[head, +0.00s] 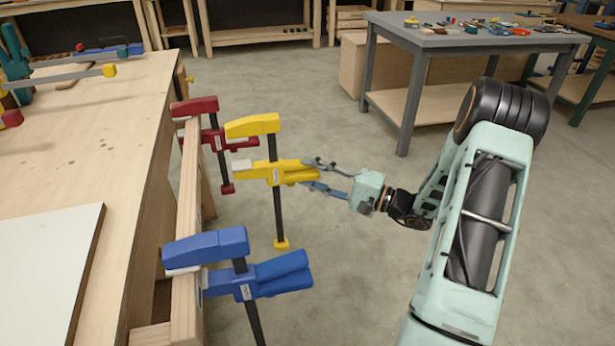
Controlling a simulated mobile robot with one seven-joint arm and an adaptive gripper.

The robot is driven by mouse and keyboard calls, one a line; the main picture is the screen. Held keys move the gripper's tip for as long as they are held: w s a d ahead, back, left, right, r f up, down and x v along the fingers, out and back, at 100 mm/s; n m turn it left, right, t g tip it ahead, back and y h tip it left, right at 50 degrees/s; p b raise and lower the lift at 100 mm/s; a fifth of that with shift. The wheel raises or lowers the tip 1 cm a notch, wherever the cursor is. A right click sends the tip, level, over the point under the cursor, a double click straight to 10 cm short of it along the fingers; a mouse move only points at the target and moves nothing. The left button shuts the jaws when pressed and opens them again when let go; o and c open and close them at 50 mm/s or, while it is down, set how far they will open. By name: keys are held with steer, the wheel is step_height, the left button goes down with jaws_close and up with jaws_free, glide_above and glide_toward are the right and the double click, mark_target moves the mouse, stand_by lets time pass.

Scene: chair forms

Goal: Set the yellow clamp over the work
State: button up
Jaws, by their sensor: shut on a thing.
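The yellow clamp (279,173) hangs upright in the head view, its dark bar vertical and its upper jaw pointing left. My gripper (310,175) is shut on its handle from the right. The wooden work (187,225) is a pale board along the bench's right edge. A red clamp (205,138) sits on the board behind the yellow one, and a blue clamp (238,266) sits on it in front. The yellow jaw tips are near the board, between these two. I cannot tell whether they touch it.
The bench (110,150) fills the left, with a white panel (45,275) and more clamps on top. A grey table (465,40) with small tools stands at the back right. The floor (330,260) between is clear.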

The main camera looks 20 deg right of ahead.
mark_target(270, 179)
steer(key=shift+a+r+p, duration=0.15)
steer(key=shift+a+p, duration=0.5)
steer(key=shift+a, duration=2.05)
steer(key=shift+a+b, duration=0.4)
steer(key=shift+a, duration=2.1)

--- --- ---

OBJECTIVE:
Send back the data above word for word, with the pictures left out.

FINAL RESULT:
[head, +0.00s] 
Controlling a simulated mobile robot with one seven-joint arm and an adaptive gripper.

The robot is driven by mouse and keyboard calls, one a line; the main picture is the screen. Held keys move the gripper's tip for as long as they are held: w s a d ahead, back, left, right, r f up, down and x v along the fingers, out and back, at 100 mm/s; n m turn it left, right, t g tip it ahead, back and y h tip it left, right at 50 degrees/s; p b raise and lower the lift at 100 mm/s; a fifth of that with shift. The wheel raises or lowers the tip 1 cm a notch, wherever the cursor is. A right click sends the tip, level, over the point under the cursor, a double click straight to 10 cm short of it along the fingers; a mouse move only points at the target and moves nothing. The left button shuts the jaws when pressed and opens them again when let go; o and c open and close them at 50 mm/s or, while it is down, set how far they will open. By name: keys are held with steer, the wheel is step_height, the left button goes down with jaws_close and up with jaws_free, glide_above and glide_toward are the right and the double click, mark_target moves the mouse, stand_by lets time pass.

Scene: chair forms

Goal: Set the yellow clamp over the work
State: button up
Jaws, by their sensor: shut on a thing.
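The yellow clamp (279,173) hangs upright in the head view, its dark bar vertical and its upper jaw pointing left. My gripper (310,175) is shut on its handle from the right. The wooden work (187,225) is a pale board along the bench's right edge. A red clamp (205,138) sits on the board behind the yellow one, and a blue clamp (238,266) sits on it in front. The yellow jaw tips are near the board, between these two. I cannot tell whether they touch it.
The bench (110,150) fills the left, with a white panel (45,275) and more clamps on top. A grey table (465,40) with small tools stands at the back right. The floor (330,260) between is clear.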

The main camera looks 20 deg right of ahead.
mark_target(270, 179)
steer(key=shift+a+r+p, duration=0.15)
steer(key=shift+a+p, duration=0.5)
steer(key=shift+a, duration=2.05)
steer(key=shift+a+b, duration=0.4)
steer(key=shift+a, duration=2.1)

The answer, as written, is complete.